§ **Brief**
Below are some records. Pull every line that contains the word "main".

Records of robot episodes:
========

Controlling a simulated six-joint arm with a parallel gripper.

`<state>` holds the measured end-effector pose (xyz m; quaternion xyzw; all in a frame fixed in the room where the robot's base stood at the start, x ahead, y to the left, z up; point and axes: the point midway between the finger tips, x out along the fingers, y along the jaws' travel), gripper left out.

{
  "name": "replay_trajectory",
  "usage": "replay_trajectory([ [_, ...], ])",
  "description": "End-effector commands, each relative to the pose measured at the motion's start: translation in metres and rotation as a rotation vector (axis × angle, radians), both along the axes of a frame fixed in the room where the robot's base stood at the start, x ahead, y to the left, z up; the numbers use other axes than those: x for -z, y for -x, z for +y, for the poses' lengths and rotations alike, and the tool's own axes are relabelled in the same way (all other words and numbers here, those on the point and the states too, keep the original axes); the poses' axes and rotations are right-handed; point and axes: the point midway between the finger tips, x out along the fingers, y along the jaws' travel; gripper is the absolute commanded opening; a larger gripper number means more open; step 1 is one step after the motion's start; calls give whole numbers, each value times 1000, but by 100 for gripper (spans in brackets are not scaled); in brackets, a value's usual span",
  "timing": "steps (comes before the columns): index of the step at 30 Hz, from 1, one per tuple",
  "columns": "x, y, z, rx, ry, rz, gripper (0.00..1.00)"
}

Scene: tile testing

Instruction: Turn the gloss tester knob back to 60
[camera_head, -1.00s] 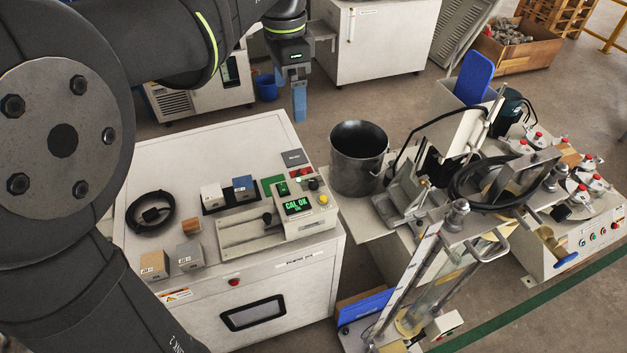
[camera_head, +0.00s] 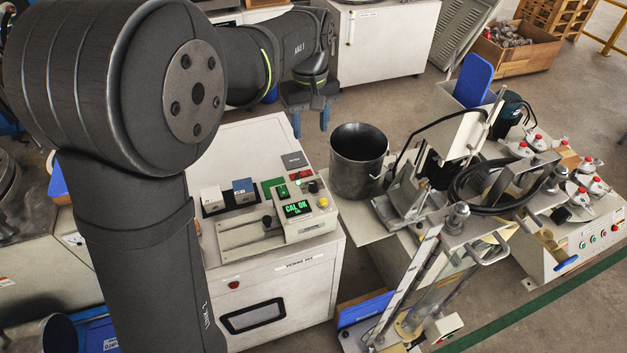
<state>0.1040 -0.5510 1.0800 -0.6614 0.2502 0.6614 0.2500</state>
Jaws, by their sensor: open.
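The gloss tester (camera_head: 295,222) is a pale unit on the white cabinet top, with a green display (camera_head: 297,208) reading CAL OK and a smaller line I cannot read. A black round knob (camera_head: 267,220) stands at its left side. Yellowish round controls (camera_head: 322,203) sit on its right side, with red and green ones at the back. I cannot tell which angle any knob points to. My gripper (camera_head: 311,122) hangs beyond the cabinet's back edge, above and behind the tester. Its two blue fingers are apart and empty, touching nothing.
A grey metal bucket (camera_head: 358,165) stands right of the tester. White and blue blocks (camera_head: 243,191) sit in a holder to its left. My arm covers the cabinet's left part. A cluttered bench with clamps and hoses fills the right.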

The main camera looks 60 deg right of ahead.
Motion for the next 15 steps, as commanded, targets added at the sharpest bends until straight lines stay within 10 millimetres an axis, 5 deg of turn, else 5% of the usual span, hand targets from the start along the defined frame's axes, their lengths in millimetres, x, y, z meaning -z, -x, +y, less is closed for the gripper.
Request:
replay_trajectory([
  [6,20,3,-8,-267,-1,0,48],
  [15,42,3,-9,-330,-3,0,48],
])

========

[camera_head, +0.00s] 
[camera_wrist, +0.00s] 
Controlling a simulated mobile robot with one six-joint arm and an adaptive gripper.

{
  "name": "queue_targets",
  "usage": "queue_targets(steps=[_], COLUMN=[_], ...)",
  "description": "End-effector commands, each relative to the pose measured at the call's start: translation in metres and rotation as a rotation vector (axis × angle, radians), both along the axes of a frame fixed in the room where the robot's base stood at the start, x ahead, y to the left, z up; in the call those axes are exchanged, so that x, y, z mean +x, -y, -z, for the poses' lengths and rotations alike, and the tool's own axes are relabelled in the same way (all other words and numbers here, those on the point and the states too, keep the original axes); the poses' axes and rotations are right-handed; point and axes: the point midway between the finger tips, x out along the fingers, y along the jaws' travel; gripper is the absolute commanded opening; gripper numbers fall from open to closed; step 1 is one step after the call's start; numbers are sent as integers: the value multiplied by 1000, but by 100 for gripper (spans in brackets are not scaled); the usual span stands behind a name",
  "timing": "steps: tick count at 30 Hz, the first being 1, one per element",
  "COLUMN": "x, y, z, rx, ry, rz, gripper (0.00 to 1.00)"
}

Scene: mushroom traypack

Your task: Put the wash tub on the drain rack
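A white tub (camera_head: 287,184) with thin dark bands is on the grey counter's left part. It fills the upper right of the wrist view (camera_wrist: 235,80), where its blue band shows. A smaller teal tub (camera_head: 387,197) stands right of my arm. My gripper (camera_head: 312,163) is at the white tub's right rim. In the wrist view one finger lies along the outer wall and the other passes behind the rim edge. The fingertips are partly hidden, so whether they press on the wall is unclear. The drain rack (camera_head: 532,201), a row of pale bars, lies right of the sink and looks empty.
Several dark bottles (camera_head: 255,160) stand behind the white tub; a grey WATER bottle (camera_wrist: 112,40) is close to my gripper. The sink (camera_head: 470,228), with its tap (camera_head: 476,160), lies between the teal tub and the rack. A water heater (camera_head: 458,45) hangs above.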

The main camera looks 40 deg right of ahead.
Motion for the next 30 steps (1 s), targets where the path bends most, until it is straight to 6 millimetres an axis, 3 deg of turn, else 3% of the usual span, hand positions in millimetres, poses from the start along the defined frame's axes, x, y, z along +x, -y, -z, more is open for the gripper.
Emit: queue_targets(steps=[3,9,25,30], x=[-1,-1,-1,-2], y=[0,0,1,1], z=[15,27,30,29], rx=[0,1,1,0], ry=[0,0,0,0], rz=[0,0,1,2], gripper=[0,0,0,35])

========

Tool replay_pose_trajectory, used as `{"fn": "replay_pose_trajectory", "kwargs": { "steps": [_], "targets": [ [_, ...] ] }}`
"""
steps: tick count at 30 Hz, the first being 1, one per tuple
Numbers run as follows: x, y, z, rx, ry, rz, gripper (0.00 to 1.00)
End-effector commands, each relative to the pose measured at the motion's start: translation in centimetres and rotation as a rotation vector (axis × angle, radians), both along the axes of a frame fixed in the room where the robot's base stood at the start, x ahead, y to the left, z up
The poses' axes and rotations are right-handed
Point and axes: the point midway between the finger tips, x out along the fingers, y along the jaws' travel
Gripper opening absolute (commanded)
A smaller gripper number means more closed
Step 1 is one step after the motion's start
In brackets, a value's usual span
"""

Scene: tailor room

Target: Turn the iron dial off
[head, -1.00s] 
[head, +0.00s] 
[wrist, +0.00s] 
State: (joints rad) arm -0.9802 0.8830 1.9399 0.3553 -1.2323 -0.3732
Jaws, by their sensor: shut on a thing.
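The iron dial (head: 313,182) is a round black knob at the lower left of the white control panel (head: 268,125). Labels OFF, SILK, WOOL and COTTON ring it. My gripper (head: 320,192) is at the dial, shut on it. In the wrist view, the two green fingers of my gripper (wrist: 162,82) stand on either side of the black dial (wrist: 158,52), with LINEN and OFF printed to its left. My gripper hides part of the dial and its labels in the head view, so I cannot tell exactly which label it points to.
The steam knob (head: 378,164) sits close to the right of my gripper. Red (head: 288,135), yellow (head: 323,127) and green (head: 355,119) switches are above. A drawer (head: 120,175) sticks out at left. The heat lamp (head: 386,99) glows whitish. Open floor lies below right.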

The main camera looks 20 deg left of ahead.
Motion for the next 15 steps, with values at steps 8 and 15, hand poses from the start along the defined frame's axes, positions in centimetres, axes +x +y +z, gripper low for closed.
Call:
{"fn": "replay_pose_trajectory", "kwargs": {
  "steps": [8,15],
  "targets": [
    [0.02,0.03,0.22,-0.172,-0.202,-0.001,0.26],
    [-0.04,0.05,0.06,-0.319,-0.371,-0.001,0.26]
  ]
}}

========

§ **Complete answer**
The main camera looks 60 deg right of ahead.
The main camera looks 40 deg right of ahead.
The main camera looks 20 deg left of ahead.

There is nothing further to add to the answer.